Both headship (expressed in sacrifice) and submissiveness (to unjust authority) are expressions of the way of the cross (327).

In these bold and counter-cultural statements, Christopher Ash is saying something twenty-first century Christians need to hear.  Both expressions of headship and submissiveness adorn the gospel of God and manifest, in part, the inner workings of the Trinity.

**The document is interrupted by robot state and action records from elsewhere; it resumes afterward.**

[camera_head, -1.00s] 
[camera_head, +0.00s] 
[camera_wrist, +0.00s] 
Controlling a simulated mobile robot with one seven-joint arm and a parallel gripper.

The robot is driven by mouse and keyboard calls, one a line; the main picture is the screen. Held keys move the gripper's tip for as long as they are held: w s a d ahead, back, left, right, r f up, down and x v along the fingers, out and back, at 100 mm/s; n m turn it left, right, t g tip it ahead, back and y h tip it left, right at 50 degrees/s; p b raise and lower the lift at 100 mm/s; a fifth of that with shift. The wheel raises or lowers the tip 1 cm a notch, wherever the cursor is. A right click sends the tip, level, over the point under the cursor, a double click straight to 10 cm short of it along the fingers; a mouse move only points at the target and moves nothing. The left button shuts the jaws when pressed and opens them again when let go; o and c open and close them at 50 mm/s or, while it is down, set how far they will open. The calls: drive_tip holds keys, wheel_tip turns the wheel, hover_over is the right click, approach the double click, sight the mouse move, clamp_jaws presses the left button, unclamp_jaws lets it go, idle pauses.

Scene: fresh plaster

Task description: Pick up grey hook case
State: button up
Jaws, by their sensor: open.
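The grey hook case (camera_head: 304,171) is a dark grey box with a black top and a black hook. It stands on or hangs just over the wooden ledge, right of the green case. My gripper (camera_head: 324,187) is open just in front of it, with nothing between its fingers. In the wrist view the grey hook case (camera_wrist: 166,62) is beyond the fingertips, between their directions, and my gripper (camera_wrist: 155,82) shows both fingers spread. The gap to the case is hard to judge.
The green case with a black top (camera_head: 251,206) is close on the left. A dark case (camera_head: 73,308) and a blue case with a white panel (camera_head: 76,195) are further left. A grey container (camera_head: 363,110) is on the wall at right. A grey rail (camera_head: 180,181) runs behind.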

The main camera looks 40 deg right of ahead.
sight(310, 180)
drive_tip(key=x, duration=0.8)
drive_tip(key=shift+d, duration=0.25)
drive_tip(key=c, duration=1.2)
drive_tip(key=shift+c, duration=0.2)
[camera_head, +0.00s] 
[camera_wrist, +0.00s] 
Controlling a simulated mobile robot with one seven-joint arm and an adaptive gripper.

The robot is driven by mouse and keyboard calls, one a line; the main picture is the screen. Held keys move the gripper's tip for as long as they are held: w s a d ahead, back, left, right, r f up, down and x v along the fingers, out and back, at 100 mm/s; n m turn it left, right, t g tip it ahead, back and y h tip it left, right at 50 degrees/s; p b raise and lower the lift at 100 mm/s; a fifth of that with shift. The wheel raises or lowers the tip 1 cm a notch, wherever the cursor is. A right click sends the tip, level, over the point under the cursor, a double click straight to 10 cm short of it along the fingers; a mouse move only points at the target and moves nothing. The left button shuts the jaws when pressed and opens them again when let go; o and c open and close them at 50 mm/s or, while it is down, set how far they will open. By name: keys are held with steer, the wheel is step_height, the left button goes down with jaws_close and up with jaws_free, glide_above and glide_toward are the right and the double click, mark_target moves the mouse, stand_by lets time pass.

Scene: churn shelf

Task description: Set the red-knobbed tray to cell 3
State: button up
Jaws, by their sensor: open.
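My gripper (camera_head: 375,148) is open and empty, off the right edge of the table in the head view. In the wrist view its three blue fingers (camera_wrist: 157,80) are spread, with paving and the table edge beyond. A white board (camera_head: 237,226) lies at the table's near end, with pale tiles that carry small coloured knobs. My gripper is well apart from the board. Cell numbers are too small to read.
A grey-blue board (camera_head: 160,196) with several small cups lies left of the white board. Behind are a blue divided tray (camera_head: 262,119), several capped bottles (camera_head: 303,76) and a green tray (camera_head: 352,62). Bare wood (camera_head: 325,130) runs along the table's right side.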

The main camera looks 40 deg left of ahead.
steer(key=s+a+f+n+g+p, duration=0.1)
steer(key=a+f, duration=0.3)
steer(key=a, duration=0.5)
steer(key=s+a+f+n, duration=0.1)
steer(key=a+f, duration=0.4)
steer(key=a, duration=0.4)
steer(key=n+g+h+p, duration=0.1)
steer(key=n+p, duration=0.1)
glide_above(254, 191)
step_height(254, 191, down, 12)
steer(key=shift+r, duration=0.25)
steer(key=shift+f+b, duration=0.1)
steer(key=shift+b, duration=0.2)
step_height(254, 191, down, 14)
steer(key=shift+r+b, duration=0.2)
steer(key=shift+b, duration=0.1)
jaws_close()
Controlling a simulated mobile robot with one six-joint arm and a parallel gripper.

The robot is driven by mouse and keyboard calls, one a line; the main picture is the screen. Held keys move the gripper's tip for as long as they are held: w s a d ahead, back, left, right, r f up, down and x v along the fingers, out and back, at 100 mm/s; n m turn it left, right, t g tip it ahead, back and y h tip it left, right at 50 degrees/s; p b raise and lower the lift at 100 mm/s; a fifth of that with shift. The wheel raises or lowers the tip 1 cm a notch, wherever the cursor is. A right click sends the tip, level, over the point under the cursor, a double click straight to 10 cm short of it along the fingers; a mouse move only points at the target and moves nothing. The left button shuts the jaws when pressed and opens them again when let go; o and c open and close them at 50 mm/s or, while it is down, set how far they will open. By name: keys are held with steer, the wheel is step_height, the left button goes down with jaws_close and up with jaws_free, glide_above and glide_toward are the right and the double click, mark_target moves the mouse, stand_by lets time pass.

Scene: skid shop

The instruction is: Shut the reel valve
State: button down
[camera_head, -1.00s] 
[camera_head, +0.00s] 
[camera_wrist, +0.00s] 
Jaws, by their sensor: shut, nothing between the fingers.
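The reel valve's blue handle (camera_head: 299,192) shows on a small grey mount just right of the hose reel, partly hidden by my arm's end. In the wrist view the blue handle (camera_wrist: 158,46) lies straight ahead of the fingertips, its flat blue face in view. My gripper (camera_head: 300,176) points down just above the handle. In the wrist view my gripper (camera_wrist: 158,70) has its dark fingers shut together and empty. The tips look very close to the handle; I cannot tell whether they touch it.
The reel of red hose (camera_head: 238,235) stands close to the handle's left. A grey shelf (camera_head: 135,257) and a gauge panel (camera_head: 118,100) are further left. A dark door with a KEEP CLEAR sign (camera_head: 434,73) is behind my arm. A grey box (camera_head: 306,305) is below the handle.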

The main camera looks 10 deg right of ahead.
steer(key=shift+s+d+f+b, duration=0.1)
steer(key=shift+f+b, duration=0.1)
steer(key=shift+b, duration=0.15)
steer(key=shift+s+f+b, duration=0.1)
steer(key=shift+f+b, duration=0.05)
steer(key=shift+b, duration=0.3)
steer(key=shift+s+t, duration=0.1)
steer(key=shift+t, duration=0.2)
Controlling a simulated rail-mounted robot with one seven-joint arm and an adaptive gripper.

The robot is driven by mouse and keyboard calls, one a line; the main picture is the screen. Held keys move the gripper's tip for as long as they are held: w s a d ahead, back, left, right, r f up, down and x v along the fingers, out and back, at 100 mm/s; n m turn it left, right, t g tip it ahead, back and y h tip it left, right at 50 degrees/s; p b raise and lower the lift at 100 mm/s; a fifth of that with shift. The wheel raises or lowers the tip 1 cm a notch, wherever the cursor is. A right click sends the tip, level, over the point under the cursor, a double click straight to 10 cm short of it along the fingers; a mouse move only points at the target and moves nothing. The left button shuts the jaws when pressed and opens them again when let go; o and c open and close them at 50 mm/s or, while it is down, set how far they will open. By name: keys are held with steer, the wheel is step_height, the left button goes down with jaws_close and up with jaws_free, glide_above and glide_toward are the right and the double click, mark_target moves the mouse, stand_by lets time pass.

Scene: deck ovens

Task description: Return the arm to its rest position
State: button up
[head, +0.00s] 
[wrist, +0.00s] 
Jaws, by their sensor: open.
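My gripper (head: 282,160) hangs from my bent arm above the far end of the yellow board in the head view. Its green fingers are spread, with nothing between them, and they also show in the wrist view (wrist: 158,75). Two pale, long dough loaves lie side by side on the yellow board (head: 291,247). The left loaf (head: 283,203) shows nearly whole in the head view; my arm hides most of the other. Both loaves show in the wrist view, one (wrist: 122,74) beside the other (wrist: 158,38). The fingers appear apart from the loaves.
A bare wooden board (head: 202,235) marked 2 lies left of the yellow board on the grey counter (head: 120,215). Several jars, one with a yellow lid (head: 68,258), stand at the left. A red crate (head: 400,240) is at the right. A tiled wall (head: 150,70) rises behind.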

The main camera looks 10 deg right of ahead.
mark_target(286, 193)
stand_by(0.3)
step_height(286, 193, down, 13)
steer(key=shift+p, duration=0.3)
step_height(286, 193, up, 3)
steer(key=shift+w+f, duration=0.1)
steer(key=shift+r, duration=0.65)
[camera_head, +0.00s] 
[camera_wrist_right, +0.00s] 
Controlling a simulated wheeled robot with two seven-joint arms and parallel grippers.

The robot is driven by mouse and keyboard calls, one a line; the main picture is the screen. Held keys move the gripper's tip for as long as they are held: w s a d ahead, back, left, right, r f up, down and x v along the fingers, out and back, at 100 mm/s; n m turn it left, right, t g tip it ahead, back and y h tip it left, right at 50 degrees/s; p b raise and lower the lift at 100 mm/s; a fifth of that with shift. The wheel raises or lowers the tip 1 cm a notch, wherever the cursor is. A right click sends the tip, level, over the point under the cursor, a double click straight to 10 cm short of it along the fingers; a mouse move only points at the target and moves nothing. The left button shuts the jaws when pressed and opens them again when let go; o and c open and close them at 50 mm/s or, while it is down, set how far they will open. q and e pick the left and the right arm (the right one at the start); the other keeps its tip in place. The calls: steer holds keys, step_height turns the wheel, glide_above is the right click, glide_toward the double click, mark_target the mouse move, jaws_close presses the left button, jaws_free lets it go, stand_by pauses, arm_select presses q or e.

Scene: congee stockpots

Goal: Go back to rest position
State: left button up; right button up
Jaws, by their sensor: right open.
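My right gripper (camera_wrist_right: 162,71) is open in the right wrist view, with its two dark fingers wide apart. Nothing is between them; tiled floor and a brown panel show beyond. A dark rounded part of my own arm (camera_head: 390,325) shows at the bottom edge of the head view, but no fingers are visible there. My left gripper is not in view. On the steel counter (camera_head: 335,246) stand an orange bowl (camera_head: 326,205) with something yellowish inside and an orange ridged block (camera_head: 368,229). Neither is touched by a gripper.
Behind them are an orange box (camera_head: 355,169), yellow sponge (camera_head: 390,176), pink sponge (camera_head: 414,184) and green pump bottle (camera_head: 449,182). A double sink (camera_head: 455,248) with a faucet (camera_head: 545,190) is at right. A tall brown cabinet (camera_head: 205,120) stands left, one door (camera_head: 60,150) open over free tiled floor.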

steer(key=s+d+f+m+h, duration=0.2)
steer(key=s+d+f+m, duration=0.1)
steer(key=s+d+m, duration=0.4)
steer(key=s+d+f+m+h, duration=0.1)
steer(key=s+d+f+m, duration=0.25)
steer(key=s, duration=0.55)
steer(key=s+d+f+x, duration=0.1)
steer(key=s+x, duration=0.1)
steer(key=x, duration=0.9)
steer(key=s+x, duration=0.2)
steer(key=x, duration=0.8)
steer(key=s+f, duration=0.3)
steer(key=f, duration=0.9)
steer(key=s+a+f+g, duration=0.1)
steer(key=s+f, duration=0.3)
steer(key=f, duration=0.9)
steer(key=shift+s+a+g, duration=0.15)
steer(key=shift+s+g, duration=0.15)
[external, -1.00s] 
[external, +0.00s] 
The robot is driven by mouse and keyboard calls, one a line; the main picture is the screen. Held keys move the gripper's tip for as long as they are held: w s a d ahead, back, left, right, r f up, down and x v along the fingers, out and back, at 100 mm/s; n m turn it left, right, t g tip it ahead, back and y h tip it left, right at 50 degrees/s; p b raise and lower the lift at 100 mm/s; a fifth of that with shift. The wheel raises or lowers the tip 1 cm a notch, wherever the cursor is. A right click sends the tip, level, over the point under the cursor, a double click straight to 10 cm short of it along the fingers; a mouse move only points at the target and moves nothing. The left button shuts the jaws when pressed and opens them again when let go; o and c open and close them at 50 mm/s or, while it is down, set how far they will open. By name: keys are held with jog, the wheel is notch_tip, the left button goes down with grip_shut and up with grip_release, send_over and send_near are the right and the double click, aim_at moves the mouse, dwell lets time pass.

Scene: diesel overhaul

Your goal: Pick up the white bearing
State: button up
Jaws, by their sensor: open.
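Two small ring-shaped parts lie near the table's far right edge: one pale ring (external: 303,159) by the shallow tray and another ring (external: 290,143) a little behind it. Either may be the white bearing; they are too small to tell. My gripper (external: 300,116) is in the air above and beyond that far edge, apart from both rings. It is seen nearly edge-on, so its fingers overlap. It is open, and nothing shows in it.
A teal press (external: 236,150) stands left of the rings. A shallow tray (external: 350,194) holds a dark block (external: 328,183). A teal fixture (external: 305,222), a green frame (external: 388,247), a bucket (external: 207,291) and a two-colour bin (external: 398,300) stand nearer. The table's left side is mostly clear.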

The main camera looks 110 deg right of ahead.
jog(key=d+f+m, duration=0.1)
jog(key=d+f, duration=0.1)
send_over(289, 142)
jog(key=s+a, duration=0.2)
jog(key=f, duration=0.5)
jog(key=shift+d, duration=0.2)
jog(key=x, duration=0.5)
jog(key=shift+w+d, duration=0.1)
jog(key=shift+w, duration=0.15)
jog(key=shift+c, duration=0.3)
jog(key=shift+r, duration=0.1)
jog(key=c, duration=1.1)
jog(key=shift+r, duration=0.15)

In fleshing out male and female roles, husbands and wives, become more like the men and women God created them to be.  In other words, they more accurately display the gospel of Jesus Christ when they bear the fruits of biblical masculinity and feminity in the roles of head and helpmate.  Just as Jesus came as the perfect second Adam, so too married men and women, when they gladly take on their biblical roles, dignify humanity and call men and women living outside of God’s moral order to return to the truth. 

Realistically, the world’s response may not be commendation and praise, but rejection of the gospel light reflected in these godly marriages.  Nevertheless, when the world encounters a gracious patriarch willing to lay down his life for the care and protection of his family and gentle feminine companion unwilling to usurp his authority or combat his leadership, the world encounters something different, perhaps even transcedent.  When the world encounters a 1 Corinthians 11 woman or an Ephesians 5 man, it encounters a picture of Christ and the church! This is a powerful testimony and one the world can only hate. It cannot deny its Spirit-wrought reality!

May who claim the name of Christ all grow in grace and godliness, not as androgynous saints, but as brothers and sisters manifesting distinctly masculine and feminine godliness in the marriages God has given to us.